Du succès du roman à sa désaffection, et retour
Le succès du récit est tel qu’il est réédité seul l’année suivante (1789). Cela devient alors un vrai triomphe, et Bernardin de Saint-Pierre n’arrive plus à contrôler les contrefaçons (plus de trois cents). En 1806, il publie une édition de luxe, avec un long préambule et des illustrations gravées par les meilleurs artistes du temps. Paul et Virginie devient tout au long du XIXe siècle un marqueur culturel, qu’on retrouve dans nombre de romans (Madame Bovary de Flaubert, Graziella de Lamartine, Le Curé de campagne de Balzac, etc.). Les traductions se multiplient (près de trente éditions en Angleterre), il y a des adaptations théâtrales (dès 1791), des ballets, des chansons, des livres pour enfants, des opéras (dont un livret écrit par Raymond Radiguet), et même une adaptation télévisée.
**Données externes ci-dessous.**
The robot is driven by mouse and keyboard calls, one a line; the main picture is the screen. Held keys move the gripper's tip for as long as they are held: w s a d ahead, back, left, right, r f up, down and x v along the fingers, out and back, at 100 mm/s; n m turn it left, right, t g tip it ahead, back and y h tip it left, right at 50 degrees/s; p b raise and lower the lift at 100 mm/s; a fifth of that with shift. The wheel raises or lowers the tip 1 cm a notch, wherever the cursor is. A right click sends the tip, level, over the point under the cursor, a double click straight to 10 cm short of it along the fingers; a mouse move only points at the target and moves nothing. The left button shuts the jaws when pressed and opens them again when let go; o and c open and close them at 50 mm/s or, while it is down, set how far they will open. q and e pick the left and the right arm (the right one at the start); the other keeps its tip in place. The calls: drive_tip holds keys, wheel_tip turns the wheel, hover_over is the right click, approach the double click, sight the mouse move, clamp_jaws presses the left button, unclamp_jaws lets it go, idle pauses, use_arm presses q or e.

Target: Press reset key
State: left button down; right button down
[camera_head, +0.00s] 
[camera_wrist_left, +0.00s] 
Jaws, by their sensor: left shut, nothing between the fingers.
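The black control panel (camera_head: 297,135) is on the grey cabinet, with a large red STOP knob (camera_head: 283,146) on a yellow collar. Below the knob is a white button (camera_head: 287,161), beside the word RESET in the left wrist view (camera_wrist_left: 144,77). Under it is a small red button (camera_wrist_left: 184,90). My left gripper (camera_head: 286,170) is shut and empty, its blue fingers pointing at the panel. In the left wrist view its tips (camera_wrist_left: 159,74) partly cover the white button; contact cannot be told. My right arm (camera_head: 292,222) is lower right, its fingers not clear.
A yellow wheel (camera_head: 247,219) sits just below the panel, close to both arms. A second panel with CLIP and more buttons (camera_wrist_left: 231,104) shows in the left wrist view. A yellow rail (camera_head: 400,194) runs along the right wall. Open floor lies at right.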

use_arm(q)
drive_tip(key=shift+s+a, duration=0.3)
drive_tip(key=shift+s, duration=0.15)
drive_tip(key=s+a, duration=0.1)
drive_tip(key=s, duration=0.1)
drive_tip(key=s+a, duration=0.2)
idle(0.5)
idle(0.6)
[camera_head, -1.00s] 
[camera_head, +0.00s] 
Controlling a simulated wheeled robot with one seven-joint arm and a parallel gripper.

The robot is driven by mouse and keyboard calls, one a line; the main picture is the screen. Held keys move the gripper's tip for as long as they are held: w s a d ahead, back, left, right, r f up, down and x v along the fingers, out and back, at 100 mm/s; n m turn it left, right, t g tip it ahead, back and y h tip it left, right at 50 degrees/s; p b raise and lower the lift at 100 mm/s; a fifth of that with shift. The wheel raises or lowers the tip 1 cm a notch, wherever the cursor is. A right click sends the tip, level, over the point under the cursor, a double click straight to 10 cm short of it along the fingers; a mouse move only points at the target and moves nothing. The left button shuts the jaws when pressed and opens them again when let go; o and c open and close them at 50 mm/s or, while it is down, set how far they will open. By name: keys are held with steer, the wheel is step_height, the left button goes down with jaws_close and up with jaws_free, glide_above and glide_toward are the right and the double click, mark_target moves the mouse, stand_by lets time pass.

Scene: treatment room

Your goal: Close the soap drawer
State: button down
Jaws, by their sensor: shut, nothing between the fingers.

Avant 1850, on ne trouve à ce texte que des vertus. Chateaubriand en parle comme d’un livre qu’on peut « citer sans craindre de compromettre son jugement ». Sainte-Beuve quant à lui explique : « Ce qui me frappe et me confond au point de vue de l’art […], c’est comme tout est court, simple sans un mot de trop, tournant vite au tableau enchanteur. » Mais au cours du siècle, même si le roman reste parmi les plus lus, l’opinion critique se retourne. Les qualificatifs les plus courants deviennent : mièvre, insipide, affecté, etc. Et en 1894, le critique Lanson assène : « l’églogue est mince et fade », ou « Nul enjolivement, pas d’esprit, pas d’intrigue, pas de peinture de mœurs. » Heureusement, « le cadre est séduisant ». Au mitan du XXe siècle, Etiemble assure : « Il partage à vif ses lecteur : on l’aime, on le déteste. Je ne peux le supporter. » Mais l’universitaire Robert Mauzi le corrige, en parlant du « dédain presque unanime des historiens, des éditeurs et des critiques, qui ne semblent guère sensibles qu’à la fadeur et à la pompe d’une œuvre, dont leur échappent l’émotion et la beauté. » Depuis une trentaine d’année une réévaluation est en cours, et Paul et Virginie apparaît pour ce qu’il est : une œuvre complexe, multiple, pionnière du romantisme.